Scripture as Literature
These past two semesters have included two Hebrew classes, one on narrative and one on poetry. Both of those classes have been fertile ground for the cultivation of my thinking on the relationship of the OT, especially to historical events. The question as it stands in my mind right now is something like this: What is more important: the historicity of the recorded event or the recording of the historical event? Now I phrase that question very carefully. Neither option denies historicity per se. However, I am interested in discovering whether it is necessary to hold that certain events happened as described or whether it is more important to simply understand what the biblical author is trying to communicate by conveying the event in the way that he does.

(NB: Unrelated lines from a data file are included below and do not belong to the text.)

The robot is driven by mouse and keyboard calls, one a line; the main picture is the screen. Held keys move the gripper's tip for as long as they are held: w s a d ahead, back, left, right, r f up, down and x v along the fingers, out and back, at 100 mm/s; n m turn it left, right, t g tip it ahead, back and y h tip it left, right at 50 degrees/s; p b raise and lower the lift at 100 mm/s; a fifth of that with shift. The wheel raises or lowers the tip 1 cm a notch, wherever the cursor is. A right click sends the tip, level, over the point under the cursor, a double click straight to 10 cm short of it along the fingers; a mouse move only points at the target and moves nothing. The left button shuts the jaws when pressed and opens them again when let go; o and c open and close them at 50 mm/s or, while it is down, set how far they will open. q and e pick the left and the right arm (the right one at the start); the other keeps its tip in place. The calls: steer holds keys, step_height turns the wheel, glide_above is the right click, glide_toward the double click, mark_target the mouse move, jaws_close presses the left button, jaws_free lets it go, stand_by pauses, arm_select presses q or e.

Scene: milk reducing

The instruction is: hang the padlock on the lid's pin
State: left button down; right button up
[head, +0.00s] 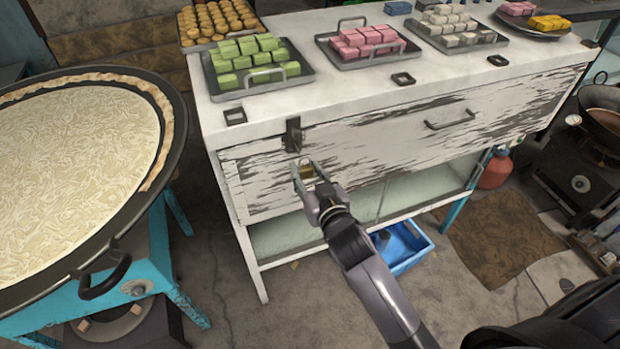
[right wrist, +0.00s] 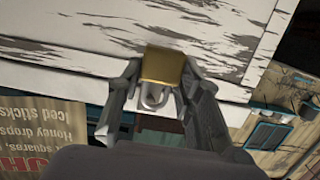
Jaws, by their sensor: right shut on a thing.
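My right gripper (head: 305,180) is in front of the white, worn cabinet's front panel, shut on a small brass padlock (head: 306,171). In the right wrist view the padlock's gold body (right wrist: 163,65) sits between the two fingers of the gripper (right wrist: 161,82), with its grey shackle (right wrist: 153,98) on the side toward the palm. The dark metal hasp with the lid's pin (head: 293,136) is at the panel's top edge, just above the padlock in the head view and apart from it. The pin itself is too small to make out clearly. My left gripper is in neither view.
Trays of green (head: 258,78), pink (head: 367,43) and white (head: 461,28) sweets stand on the cabinet top (head: 330,90). A drawer handle (head: 450,120) sticks out to the right. A large pan (head: 80,170) stands at left. A blue crate (head: 402,247) lies below.

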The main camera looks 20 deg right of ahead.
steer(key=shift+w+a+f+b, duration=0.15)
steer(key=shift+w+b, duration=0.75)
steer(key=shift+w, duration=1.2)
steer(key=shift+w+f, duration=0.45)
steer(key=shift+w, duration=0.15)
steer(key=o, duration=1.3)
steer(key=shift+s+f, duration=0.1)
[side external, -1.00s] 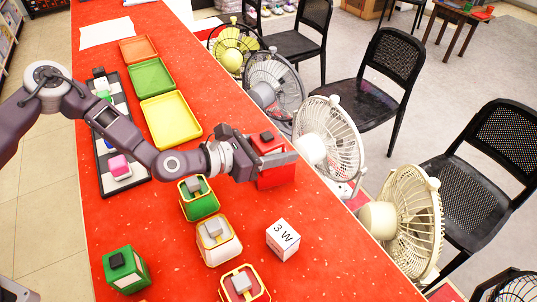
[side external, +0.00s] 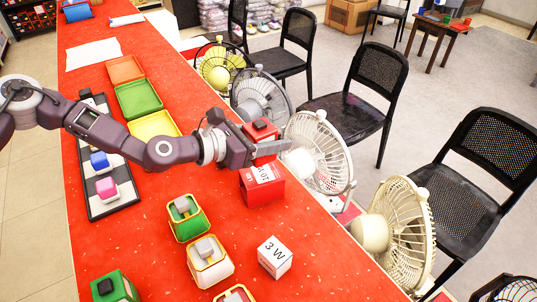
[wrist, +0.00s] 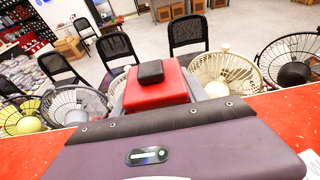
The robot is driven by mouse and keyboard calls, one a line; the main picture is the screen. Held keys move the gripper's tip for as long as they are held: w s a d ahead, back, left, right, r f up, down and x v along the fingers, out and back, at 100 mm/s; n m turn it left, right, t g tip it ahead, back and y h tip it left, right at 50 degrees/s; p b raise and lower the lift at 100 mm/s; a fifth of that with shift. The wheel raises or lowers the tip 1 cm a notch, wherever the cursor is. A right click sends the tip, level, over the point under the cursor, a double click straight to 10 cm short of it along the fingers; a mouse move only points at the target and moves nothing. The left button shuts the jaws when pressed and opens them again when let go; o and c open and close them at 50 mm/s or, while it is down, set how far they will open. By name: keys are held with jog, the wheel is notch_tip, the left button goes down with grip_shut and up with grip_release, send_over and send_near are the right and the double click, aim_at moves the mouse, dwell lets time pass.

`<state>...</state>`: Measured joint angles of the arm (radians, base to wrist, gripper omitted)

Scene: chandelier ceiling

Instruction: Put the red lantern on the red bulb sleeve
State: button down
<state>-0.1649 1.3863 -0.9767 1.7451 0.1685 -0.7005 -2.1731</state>
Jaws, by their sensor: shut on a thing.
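The red lantern (side external: 261,128), a red block with a black knob on top, is between the fingers of my gripper (side external: 266,148). It also shows in the wrist view (wrist: 153,92), upright beyond my wrist. My gripper is shut on it, and the fingers hide its middle. The red bulb sleeve (side external: 264,190), a red box with a white printed label, stands on the red table directly below the lantern in the side view. The fingers cover the area between them, so I cannot tell whether the two touch.
A white "3 W" box (side external: 275,257) and a green lantern (side external: 188,220) with a grey knob stand nearer the camera. A white lantern (side external: 210,262) is beside them. Fans (side external: 318,150) line the table's right edge close to my gripper. Yellow, green and orange trays lie behind my arm.

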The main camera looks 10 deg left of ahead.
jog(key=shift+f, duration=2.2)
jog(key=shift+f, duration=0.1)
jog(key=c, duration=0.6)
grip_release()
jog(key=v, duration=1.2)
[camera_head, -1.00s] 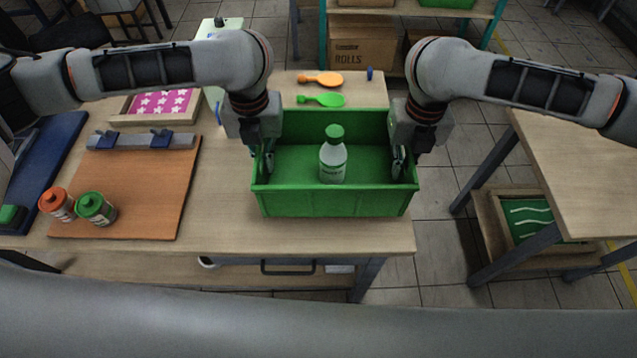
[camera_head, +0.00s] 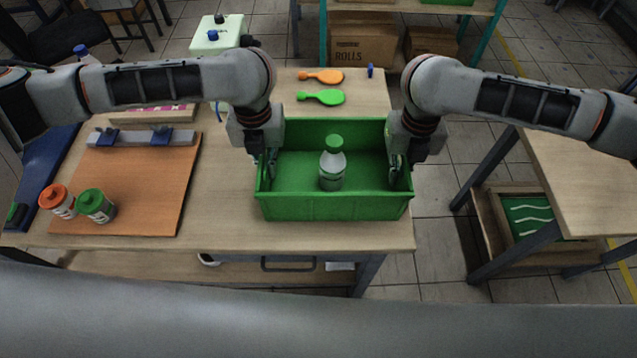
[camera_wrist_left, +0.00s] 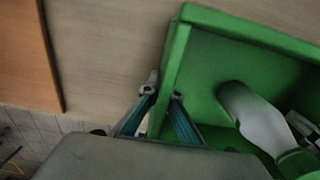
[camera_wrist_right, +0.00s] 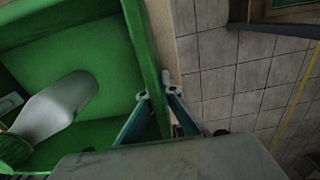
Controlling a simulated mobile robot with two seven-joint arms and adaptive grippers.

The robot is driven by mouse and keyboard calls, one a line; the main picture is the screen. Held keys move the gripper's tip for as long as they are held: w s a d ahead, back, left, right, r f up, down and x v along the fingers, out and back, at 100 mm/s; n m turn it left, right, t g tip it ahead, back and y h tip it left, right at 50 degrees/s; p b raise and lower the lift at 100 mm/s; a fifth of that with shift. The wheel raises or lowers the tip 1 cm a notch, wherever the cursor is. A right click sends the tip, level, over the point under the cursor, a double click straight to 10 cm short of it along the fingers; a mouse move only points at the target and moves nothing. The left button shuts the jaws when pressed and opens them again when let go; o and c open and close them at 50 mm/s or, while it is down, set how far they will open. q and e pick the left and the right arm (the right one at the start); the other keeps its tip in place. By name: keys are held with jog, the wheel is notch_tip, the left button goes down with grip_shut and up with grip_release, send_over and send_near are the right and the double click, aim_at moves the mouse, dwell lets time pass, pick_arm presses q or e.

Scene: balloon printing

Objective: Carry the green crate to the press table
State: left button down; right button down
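The green crate (camera_head: 335,207) is upright at the right end of the wooden table (camera_head: 225,215). A white bottle with a green cap (camera_head: 332,170) stands inside it. Whether the crate's bottom touches the table is hard to tell. My left gripper (camera_head: 270,165) is at the crate's left wall. In the left wrist view, its fingers (camera_wrist_left: 164,92) close on both sides of that wall. My right gripper (camera_head: 398,165) is at the right wall. In the right wrist view, its fingers (camera_wrist_right: 155,95) pinch that wall.
An orange board (camera_head: 130,185) with two capped jars (camera_head: 75,203) lies left of the crate. Orange (camera_head: 320,76) and green (camera_head: 321,97) paddle shapes lie behind it. Another table (camera_head: 590,180) stands at the right, across a floor gap. The tabletop between board and crate is clear.

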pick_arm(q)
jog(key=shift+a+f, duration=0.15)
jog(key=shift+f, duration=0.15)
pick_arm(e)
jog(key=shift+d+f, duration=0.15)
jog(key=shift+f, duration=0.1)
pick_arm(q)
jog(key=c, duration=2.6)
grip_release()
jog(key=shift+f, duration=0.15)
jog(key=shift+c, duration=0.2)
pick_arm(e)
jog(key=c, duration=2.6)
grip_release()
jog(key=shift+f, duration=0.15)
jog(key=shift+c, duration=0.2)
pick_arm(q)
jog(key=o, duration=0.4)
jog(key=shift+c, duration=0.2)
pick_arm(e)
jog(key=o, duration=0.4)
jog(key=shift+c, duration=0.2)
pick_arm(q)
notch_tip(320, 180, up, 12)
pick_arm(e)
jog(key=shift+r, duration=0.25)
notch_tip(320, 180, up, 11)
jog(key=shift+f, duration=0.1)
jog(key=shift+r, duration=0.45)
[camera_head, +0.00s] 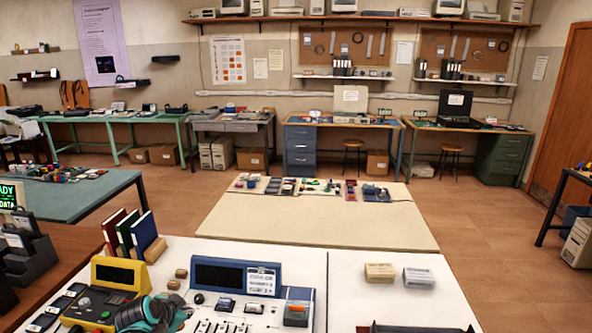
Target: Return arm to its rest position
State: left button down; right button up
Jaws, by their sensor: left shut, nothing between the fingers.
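My left gripper (160,312) appears to be the dark grey and teal form low at the bottom left, cut off by the bottom edge. It is shut and empty, in front of the yellow device (103,292) and left of the blue console (235,277). Its fingers are hard to make out at this size. My right gripper is not in view.
The white table (345,262) holds three upright books (130,234), small wooden blocks and two small boxes (398,274). A dark edge shows at bottom right. A cream table (300,215) stands beyond, its near part bare. Floor (470,230) is clear to the right.

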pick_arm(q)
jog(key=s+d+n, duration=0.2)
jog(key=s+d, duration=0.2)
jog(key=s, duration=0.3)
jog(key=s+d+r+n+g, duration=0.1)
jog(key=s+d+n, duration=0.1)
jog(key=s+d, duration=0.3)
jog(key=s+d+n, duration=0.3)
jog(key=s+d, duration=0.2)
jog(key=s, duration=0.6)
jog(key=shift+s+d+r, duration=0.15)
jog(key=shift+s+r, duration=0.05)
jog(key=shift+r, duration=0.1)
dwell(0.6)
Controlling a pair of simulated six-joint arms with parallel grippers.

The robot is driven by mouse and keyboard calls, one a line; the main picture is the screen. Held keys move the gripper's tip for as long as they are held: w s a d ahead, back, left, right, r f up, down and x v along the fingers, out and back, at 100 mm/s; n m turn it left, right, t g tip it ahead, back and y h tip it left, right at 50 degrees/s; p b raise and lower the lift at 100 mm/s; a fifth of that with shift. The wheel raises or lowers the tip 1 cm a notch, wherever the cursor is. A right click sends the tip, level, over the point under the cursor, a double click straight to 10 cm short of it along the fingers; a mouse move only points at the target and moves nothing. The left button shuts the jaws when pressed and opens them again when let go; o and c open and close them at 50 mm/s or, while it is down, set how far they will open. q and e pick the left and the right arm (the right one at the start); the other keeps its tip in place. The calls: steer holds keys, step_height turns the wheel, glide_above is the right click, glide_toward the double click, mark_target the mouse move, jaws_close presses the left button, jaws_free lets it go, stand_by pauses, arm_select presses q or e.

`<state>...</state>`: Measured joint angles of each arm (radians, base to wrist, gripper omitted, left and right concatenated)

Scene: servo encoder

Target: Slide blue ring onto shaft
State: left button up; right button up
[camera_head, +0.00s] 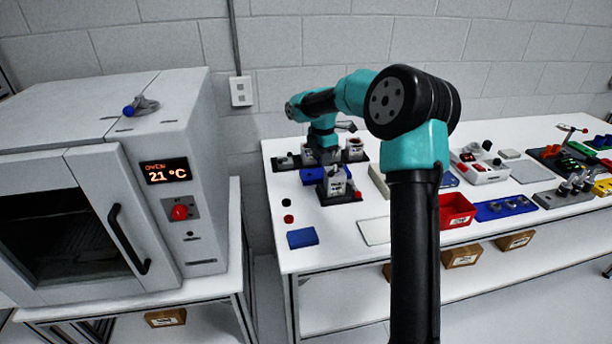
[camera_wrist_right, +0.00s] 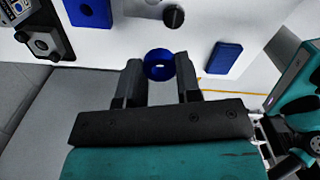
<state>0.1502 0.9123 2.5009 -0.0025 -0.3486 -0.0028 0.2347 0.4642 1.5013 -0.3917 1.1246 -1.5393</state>
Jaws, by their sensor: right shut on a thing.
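The blue ring (camera_wrist_right: 159,54) sits between the two dark fingers of my right gripper (camera_wrist_right: 158,68) in the right wrist view. The fingers are shut on its sides, and its dark hole shows. In the head view the right gripper (camera_head: 325,156) is small, at the end of my teal and black arm above the back left of the bench; the ring cannot be made out there. A white labelled unit (camera_head: 336,182) stands upright on a dark base near it. I cannot clearly pick out the shaft. My left gripper is not in view.
A blue block (camera_head: 302,238) lies at the bench's front left and also shows in the wrist view (camera_wrist_right: 227,57). A black knob (camera_head: 286,203) and a red one (camera_head: 288,218) lie behind it. A white oven (camera_head: 150,100) stands left; a red bin (camera_head: 456,210) stands right.

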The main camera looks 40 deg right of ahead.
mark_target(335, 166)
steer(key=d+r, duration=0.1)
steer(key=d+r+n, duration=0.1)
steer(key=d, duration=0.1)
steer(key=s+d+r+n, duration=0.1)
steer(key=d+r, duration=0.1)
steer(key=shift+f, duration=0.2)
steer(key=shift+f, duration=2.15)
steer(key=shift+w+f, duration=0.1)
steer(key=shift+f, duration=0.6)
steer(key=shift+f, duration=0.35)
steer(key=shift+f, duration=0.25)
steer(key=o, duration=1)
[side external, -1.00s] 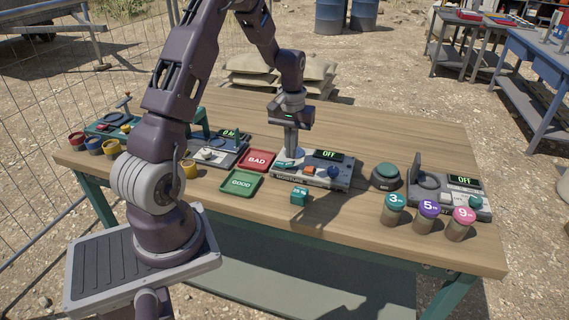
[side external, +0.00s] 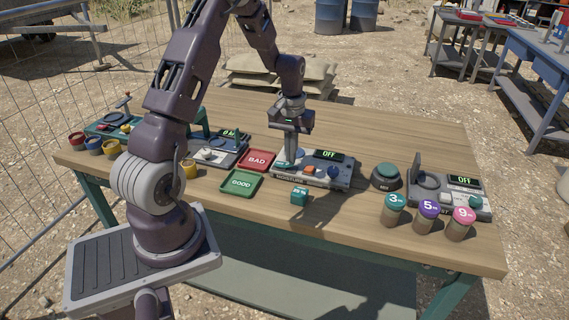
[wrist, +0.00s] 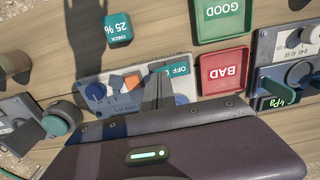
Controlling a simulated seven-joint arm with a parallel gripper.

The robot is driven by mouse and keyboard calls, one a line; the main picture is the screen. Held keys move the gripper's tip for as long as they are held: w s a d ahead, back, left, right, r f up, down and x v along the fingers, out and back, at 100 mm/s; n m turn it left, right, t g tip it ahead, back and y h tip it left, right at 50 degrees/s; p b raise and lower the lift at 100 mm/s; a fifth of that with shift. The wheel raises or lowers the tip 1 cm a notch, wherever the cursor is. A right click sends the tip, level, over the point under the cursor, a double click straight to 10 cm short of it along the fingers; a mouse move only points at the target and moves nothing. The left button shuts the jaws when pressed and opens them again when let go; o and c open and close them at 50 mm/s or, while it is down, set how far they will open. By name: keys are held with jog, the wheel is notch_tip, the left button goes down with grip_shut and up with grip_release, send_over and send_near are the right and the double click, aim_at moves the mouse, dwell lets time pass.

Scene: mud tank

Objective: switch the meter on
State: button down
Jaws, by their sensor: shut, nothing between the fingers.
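The moisture meter (side external: 343,177) is a grey box on the wooden table with a dark display (side external: 328,156) reading OFF. An orange button (side external: 308,170) and a blue knob (side external: 333,173) sit on it. In the wrist view, the orange button (wrist: 132,80) and blue knob (wrist: 96,91) lie left of a teal OFF-marked switch (wrist: 179,68). My gripper (side external: 286,163) is shut and empty, pointing down over the meter's left end. In the wrist view, my fingertips (wrist: 160,78) overlap the switch and hide part of it. I cannot tell whether they touch it.
A red BAD tray (side external: 257,160) and a green GOOD tray (side external: 241,183) lie left of the meter. A teal cube (side external: 300,197) stands in front. A dark round button (side external: 386,176), another OFF device (side external: 465,182) and several lidded jars (side external: 428,216) are to the right.

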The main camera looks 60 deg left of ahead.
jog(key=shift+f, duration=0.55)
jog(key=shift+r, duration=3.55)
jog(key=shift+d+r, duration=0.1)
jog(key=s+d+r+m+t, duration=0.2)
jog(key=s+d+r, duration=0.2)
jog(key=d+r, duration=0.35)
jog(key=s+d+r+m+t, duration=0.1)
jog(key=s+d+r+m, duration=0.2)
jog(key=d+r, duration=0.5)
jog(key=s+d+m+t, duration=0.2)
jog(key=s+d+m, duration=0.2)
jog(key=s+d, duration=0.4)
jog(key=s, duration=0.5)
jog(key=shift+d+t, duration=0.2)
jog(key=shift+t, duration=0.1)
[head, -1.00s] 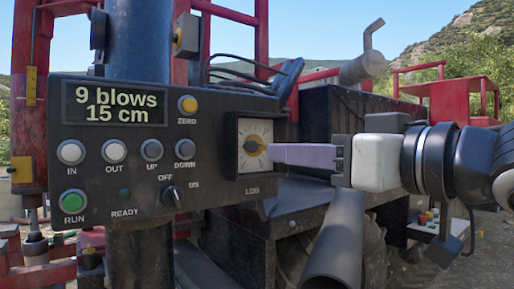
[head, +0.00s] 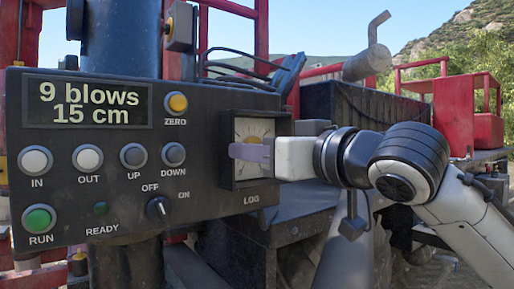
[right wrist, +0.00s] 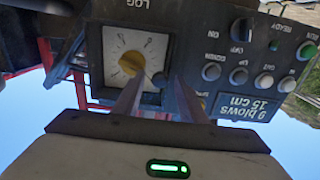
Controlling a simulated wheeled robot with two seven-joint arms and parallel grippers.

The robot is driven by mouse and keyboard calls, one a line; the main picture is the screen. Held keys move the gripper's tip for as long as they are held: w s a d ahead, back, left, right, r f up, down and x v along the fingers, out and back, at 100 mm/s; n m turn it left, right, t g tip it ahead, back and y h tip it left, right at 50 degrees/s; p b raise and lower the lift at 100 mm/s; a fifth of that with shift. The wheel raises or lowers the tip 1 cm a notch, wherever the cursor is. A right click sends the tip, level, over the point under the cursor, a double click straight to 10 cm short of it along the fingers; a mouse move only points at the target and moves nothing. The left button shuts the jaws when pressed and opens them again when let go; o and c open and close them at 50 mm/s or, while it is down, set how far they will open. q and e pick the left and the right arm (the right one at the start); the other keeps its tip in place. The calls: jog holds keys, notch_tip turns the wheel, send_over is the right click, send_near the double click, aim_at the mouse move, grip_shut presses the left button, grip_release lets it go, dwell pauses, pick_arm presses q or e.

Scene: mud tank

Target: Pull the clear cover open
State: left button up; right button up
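The dial window marked LOG (head: 250,128) is at the right end of the dark control panel (head: 105,222). It has a pale face and a yellow centre and also shows in the right wrist view (right wrist: 115,45). The clear cover is hard to make out against it. A small dark round knob (right wrist: 160,79) sits at the window's edge in the right wrist view. My right gripper (head: 236,152) crosses the lower part of the window. Its two fingers (right wrist: 157,91) are apart, with the knob between or just beyond their tips; contact cannot be told. My left gripper is out of view.
The panel carries several buttons, a switch (head: 158,209) and a display (head: 88,103) reading "9 blows 15 cm". A dark post (head: 122,45) stands behind it. Red machine frames (head: 466,110) and a black box (head: 345,108) are behind and to the right.

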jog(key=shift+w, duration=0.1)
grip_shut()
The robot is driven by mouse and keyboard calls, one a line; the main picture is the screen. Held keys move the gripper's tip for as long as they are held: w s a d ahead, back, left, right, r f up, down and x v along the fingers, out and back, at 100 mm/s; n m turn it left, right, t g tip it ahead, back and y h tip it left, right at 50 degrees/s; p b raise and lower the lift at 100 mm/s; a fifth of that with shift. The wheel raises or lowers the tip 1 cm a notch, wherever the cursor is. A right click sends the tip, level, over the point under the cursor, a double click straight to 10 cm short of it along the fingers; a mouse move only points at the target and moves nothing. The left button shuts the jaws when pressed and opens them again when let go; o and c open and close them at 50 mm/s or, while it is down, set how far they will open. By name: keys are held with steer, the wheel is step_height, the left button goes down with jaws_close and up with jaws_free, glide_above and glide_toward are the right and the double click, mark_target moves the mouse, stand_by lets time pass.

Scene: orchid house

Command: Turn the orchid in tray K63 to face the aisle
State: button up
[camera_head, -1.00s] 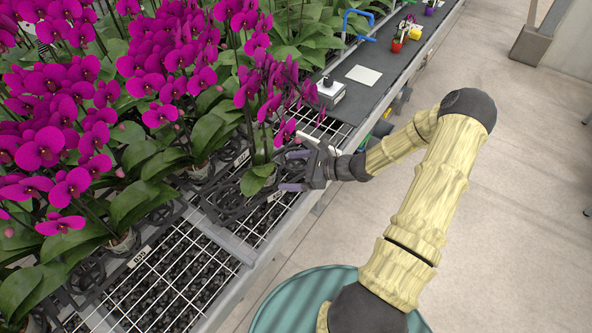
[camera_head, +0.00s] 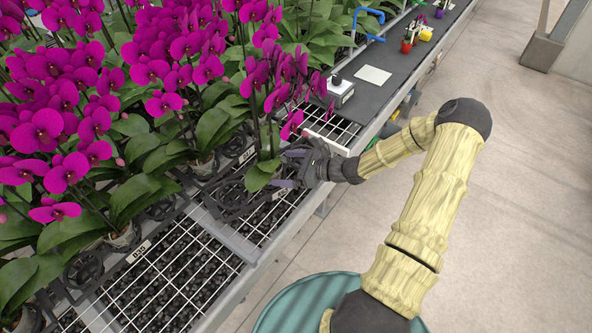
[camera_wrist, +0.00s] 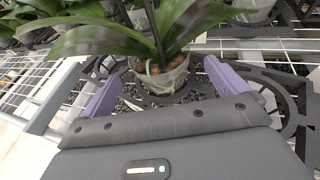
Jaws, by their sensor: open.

For example, in the story of Jonah, it is doubtful that Jonah's prayer was exactly as recorded for us in chapter 2. Jonah 2 records a beautifully worded prayer of Hebrew poetry. It's great! But is that a literary device or an actual historical account?
The two phrases that have been key in my thinking have been "historicized fiction" and "fictionalized history." What I am proposing is that it may be appropriate and helpful to view some of the OT as "fictionalized history." That is, while maintaining the historicity of the events, I may see the recording of those events as a feat of literature, not historiography. I do not view the OT material as "historicized fiction," that is, a story about events that never took place.
The implications for inspiration and authority are very significant. If we speak of the text of Scripture as being "inspired" or "God-breathed" based on 2 Timothy 3:16 we speak rightly. And according to 2 Peter 1:21, the recording of prophetic material at least bears the authoritative mark of the Holy Spirit's guidance. For some reason, however, I have tended to equate "inspiration" with "historicity." Is that necessary or even right?